Jewish World Review Jan. 14, 2002 / 11 Shevat, 5763
They should have said...
http://www.NewsAndOpinion.com | Here are my annual fantasies about how some famous folks might have responded to the news of the year.
George W. Bush on those who thought he was too inexperienced to handle foreign policy: "Remember that amateurs built the ark. Professionals built the Titanic." Bush on his proactive policy of pre-emption: "I feel like a lion in a den of Daniels."
Vice President Dick Cheney on Saddam Hussein: "There are two theories of negotiations with Saddam Hussein on weapons of mass destruction. Neither one works."
Secretary of Defense Donald Rumsfeld on warfare before 9/11: "Remember when water balloons were the ultimate weapons?"
CIA Director George Tenet on terrorists: "Forgiveness is up to God. Our job is to arrange the meeting."
President Bush on Republican success in the midterm election: "Politicians and diapers have something in common. They should be changed regularly and for the same reason."
Bush Chief of Staff Andrew Card's motto on punctuality: "I notice that the people who are late are often so much jollier than the people who have to wait for them."
President Bush on Yasser Arafat's desire to visit the White House: "How about never? Is never good enough for you?"
Al Gore on not running for the presidency: "If at first you don't succeed, sky diving is not for you."

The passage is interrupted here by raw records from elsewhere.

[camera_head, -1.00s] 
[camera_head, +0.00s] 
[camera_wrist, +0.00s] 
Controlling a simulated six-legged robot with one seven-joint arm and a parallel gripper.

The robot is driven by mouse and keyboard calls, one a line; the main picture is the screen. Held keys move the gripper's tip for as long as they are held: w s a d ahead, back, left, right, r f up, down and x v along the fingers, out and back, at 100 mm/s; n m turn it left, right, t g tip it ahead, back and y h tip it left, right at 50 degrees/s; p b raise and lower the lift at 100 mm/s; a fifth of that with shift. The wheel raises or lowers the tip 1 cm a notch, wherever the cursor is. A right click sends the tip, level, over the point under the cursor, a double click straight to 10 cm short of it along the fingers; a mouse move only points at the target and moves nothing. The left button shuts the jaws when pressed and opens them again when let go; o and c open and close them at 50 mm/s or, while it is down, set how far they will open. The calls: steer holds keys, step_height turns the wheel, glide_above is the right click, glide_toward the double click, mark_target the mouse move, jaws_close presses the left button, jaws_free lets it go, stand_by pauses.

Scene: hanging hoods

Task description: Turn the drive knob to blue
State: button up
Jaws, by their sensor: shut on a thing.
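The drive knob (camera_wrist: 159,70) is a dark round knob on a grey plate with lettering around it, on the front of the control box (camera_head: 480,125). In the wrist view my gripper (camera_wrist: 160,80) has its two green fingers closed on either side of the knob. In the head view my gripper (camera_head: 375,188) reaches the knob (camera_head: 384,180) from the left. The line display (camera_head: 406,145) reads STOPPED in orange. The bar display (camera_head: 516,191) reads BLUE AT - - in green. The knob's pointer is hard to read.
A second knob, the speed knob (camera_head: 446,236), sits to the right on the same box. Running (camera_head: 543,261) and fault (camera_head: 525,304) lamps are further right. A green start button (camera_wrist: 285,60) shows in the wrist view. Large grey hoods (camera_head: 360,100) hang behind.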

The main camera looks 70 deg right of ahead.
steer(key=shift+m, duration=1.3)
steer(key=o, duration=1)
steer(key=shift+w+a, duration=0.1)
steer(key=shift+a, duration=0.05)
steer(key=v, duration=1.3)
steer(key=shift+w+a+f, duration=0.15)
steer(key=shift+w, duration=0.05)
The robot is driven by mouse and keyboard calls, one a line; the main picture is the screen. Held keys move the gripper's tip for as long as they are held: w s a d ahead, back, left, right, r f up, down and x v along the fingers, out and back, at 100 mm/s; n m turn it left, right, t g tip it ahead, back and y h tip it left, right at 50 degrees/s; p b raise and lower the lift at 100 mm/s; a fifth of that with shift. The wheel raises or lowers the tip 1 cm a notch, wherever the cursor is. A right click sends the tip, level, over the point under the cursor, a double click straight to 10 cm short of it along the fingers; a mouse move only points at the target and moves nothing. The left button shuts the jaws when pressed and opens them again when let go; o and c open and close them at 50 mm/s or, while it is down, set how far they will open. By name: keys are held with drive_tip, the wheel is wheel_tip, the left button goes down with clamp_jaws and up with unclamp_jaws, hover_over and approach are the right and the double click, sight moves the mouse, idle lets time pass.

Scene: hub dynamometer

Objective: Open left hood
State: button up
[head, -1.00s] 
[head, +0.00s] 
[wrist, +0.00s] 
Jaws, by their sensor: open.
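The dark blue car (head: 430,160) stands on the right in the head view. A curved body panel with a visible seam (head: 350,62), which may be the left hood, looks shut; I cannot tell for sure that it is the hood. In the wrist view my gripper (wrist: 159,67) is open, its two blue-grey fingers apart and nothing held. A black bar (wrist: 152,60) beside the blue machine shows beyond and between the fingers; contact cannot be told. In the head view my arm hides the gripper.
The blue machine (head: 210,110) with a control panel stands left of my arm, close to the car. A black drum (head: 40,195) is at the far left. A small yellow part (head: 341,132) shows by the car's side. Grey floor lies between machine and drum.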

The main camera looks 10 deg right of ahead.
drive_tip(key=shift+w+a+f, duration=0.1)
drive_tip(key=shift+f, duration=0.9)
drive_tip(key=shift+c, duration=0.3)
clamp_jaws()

Critics of former President Jimmy Carter's pacifism, which included opposing the eviction of Saddam Hussein from Kuwait in 1990 as well as any current military action against Iraq: "It is desirable even in an era when the lion lies down with the lamb to take care never to assume the role of the lamb."

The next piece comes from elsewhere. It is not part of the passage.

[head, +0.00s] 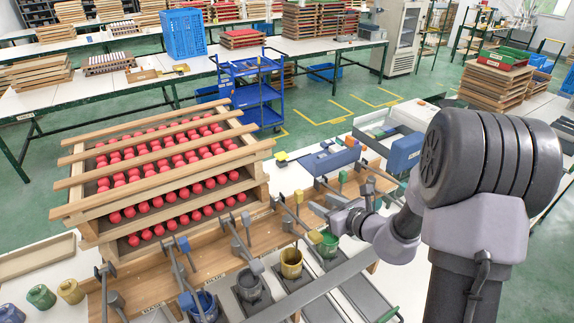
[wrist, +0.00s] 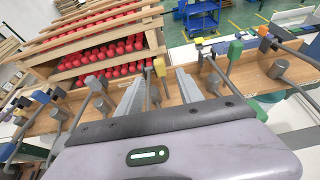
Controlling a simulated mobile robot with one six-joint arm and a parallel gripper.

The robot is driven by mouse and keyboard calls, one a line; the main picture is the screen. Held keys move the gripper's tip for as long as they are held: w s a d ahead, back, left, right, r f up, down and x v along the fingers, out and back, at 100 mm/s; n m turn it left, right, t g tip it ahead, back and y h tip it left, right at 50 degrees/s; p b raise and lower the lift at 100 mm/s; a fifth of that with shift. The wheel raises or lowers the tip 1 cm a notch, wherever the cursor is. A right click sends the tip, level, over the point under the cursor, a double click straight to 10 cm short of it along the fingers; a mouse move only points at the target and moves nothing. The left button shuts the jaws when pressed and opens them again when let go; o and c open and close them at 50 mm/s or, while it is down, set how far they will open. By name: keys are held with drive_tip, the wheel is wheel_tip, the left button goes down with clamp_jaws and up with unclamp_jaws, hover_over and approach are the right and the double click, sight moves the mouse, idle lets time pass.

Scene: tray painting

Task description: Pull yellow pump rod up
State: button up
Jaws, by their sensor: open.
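The yellow pump rod (wrist: 159,67) has a yellow block on top and shows in the wrist view between my gripper's two fingers. My gripper (wrist: 160,78) is open, with one grey finger on each side of the rod; I cannot tell whether either touches it. In the head view a yellow-topped rod (head: 299,196) stands on the wooden pump bench (head: 210,258), just left of my gripper (head: 326,208). A yellow cup (head: 291,261) stands in front of the bench. The rod's lower part is partly hidden.
A blue cup (head: 203,306) stands at the front.

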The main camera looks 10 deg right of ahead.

Saddam Hussein's policy on the return of inspectors to Iraq: "If at first you don't succeed, destroy all the evidence that you tried."
The liberals' view on going to war with Saddam Hussein: "Never get into a fight with ugly people because they have nothing to lose."
National Security Adviser Condoleezza Rice's "theory of holes" approach to foreign-policy problems: "When you are in one, stop digging."
President Bush on academic excellence: "The closest I ever got to a 4.0 college score was my blood-alcohol level."
Gen. Tommy Franks on the brilliant success of the war in Afghanistan against the Taliban: "They said it couldn't be done, but that doesn't always work."
The Defense Department on the State Department: "a place where sound travels faster than light." The State Department on the Defense Department: "a place full of single-entendres."
The press on Trent Lott's attempts to apologize for his racially tinged comments at the 100th-birthday party for Sen. Strom Thurmond: "He got his campaign of apology off to a flying stop." And: "No one is listening until you make a mistake."
Trent Lott on his problems: "Some days you are the dog. Some days you are the hydrant."
Strom Thurmond on his 100th birthday: "I can remember when the air was clean and sex was dirty."
Treasury Secretary Paul O'Neill on his firing: "I was sworn in by a judge. I should have asked for a jury."
House Republicans on the new Democratic Minority Leader Nancy Pelosi: "She doesn't have hot flashes. She has power surges."
The public on the IRS: "Did you ever notice that if you put the word the and 'IRS' together, it spells 'theirs'?"
The commissioner of the IRS: "A fine is a tax for doing wrong. A tax is a fine for doing well."
Enronon its financial strategy: "Let's borrow money from pessimists. They don't expect it back."
The investment banking industry's definition of P/E ratios: "the percentage of investors wetting their pants as the stock market keeps crashing."
The financial service industry's definition of broker: "what my broker has made me." And of an institutional investor: "last year's investor who is now locked in a nuthouse."
On the new studies of the life of Albert Einstein: "OK, so what is the speed of dark?"
On the new motto at college football games: "Beauty is in the eye of the beer holder."
On the new holiday diet: "You can eat anything you wish, but you have to do it in front of naked, fat people."
Television talk show host John McLaughlin on his assessment of Washington politics: "Those who live by the sword get shot by those who don't."
On defunct accounting firm Arthur Andersen's view of "EBIT:" "earnings before irregularities and tampering." And of EBITDA: "earnings before I trick the damn auditor."